Chappell presented a resolution at Tuesday’s board meeting to condemn 2.79 acres of property, owned by Bill Seaton, to build an access road from Martin Cemetery Road into the back side of the technology park. The park currently has only one access road, from the Highway 166 Bypass.
Chappell’s motion at Tuesday’s meeting died from the lack of a second. District 3 Commissioner Ashley Hendrix made a motion to reject the resolution, which was seconded by District 2 Commissioner Vicki Anderson. The vote was 6-1, with Chappell casting the lone dissenting vote.
Chappell said Thursday that the road is not needed now, but as the park develops, it will be needed. He said the property could be bought now for about $52,000, but as the area starts developing, the price may rise to $500,000.
He said the land has covenants on it now which would prohibit commercial use, but by using the condemnation process, those covenants wouldn’t apply.
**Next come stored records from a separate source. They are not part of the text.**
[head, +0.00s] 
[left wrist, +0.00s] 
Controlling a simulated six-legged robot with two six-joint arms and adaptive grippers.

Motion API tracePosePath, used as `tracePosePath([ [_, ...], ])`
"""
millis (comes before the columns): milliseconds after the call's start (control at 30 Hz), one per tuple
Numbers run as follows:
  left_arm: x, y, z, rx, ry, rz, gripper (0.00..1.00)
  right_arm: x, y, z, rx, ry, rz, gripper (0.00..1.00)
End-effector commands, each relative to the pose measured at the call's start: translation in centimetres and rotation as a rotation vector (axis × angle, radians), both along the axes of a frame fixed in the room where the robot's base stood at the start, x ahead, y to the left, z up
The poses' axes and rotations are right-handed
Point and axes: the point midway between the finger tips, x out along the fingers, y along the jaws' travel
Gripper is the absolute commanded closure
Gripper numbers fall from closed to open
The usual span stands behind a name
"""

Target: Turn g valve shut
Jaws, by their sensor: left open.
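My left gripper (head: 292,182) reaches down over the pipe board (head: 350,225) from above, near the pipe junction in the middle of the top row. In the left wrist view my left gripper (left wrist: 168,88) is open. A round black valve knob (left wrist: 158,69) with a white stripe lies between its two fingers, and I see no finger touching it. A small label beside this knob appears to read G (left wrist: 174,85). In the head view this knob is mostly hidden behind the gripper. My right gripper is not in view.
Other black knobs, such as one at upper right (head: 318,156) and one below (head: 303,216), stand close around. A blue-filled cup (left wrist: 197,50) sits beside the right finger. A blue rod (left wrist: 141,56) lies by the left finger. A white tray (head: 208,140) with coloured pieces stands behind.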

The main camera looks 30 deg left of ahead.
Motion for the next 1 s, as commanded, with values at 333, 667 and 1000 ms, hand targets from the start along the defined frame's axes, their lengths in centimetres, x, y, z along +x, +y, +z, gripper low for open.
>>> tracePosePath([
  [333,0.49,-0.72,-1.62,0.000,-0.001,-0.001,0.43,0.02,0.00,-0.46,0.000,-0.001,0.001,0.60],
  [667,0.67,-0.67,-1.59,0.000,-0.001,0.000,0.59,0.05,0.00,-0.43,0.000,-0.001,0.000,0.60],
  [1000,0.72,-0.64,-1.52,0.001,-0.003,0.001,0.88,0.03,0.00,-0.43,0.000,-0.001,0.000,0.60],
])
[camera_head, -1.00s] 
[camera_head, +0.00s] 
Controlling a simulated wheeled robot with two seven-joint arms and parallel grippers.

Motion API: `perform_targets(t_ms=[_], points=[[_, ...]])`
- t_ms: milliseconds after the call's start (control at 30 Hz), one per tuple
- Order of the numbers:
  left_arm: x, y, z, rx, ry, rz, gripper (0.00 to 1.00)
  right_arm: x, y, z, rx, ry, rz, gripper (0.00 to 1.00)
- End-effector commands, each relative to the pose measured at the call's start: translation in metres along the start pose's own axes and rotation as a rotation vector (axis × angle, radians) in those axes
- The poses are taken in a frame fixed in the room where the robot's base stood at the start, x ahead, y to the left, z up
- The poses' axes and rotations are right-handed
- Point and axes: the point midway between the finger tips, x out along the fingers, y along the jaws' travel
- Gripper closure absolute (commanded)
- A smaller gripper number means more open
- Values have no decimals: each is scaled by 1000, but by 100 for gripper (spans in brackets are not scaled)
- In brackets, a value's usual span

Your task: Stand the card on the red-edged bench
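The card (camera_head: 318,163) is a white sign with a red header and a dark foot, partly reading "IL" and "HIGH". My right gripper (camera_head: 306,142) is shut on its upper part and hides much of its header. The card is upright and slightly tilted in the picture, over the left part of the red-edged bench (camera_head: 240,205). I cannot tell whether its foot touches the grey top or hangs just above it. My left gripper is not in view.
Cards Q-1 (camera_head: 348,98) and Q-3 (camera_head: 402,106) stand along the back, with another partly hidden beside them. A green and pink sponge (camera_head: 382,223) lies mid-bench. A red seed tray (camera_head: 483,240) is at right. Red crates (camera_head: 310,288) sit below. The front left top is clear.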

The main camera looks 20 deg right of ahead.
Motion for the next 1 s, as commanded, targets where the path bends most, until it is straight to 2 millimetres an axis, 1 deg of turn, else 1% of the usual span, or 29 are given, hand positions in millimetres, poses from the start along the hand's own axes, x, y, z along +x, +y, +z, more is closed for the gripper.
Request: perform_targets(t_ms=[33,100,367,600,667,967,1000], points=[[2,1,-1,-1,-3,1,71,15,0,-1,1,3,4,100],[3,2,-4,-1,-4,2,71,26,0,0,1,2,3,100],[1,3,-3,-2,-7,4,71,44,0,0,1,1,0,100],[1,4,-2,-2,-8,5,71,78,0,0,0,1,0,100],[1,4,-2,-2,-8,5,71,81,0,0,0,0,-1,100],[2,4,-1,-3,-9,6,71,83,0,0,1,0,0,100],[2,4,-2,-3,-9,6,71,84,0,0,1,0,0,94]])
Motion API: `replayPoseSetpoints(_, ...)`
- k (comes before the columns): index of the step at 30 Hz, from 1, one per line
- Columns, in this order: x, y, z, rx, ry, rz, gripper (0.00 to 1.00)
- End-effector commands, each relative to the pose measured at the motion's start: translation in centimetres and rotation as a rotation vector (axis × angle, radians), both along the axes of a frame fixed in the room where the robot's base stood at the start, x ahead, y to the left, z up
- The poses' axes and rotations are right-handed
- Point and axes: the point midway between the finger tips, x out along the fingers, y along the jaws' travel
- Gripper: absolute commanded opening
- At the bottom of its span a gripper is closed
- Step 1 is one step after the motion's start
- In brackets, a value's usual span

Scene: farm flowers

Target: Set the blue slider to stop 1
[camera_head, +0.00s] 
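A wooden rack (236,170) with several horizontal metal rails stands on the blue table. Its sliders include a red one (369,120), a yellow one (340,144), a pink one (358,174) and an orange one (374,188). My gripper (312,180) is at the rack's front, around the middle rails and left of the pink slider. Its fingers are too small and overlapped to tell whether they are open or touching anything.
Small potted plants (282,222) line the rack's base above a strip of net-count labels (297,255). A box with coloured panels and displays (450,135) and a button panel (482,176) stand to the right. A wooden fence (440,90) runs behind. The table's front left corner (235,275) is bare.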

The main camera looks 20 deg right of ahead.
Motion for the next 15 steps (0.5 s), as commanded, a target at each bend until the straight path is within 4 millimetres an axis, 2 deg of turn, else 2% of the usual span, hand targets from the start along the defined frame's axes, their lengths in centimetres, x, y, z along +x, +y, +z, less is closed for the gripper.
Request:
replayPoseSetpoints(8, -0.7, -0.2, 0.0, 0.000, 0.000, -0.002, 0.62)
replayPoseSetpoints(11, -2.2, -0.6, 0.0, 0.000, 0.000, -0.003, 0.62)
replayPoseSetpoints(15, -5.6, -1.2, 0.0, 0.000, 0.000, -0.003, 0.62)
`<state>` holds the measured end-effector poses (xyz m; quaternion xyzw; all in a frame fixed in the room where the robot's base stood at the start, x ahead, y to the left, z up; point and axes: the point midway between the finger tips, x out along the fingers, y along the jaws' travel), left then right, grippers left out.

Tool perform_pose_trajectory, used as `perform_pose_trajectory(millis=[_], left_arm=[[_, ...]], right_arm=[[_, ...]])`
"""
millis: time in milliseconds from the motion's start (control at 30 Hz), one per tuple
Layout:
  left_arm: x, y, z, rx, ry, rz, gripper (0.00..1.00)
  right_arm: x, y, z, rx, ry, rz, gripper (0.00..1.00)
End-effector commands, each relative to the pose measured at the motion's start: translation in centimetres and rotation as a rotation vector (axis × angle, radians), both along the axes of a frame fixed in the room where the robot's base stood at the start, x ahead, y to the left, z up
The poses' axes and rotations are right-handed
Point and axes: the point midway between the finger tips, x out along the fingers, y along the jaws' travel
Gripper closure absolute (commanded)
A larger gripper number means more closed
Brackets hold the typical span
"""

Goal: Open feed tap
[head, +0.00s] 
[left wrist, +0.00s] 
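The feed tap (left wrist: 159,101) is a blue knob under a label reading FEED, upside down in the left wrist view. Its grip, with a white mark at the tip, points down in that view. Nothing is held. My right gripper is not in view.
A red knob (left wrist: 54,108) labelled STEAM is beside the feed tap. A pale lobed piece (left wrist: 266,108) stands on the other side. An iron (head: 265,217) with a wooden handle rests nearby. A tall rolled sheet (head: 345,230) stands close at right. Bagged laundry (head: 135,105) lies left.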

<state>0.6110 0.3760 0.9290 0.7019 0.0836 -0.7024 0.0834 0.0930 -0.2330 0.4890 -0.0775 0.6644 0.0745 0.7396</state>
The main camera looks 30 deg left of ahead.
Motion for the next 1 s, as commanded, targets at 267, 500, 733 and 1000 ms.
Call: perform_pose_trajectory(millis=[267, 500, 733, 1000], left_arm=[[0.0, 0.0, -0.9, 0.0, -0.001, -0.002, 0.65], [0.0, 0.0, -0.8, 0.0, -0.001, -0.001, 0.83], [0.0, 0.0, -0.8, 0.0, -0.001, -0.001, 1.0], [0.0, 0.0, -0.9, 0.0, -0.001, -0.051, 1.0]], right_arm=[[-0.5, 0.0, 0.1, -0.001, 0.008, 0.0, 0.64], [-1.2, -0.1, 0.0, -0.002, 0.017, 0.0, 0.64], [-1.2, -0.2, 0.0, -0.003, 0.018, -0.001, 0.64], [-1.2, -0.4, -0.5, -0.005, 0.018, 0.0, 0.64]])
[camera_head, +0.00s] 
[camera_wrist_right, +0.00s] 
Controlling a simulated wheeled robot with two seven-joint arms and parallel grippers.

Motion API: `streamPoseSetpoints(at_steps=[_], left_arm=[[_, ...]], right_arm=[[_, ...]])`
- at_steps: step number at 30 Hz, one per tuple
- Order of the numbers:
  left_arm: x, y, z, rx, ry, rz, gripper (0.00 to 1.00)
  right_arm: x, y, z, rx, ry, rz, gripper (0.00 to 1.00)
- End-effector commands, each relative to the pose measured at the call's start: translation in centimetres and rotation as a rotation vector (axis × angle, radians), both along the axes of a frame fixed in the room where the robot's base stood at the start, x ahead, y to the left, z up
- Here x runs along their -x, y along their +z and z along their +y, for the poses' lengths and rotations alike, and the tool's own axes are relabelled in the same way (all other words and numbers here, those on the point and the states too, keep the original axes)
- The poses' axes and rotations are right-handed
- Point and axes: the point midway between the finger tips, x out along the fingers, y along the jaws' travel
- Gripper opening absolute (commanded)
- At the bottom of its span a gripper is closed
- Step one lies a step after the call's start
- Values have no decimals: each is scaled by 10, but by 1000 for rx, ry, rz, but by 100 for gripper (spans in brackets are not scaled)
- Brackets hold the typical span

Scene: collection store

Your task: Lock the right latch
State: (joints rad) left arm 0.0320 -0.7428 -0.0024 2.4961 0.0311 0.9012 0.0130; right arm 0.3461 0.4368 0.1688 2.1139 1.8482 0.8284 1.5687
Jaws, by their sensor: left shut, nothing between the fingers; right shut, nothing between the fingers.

“I want to encourage the commission to think 20 years down the road, not just for today or yesterday,” he said.
But the commissioners who voted against it questioned the need to buy it now and were concerned about residents’ objections to the traffic.
District 4 Commissioner John Wilson, in whose district the property lies, said when the county first started planning the technology park, many of the neighbors had concerns about traffic being diverted through their area.
“I told them I would try to keep that from happening while I was in office,” Wilson said. “Right now, I don’t see the need of having that road. We can go back later and revisit it.”
Wilson said he’d received many calls from people concerned about the road.
“I’m friends with a lot of them and they didn’t want it,” he said. “If I lived there, I wouldn’t want it either.”
But Chappell disputes that the traffic would affect many people, saying that Martin Cemetery Road is mostly undeveloped property.
“There’s only one house on that road,” he said. “The folks objecting are good people, but they don’t live on Martin Cemetery Road either.”
Chappell said that as the park builds out, employees of the companies in the park might want to live along Martin Cemetery Road and the access road would make it easy for them to get to their places of work.
Hendrix, who made the motion to deny, said she didn’t see the urgency for condemning the property. She said she had also received calls from residents.
“With us in the economy like it is, we need to carefully look at what we’re buying,” she said. “The county needs to save what money it has.”
“I couldn’t understand why the land was being condemned,” Anderson said. “We were never given a real reason for it.”
Anderson said she’d also received calls from people in that neighborhood.
Chappell said he has no plans to bring the resolution up again before he leaves office at the end of the year.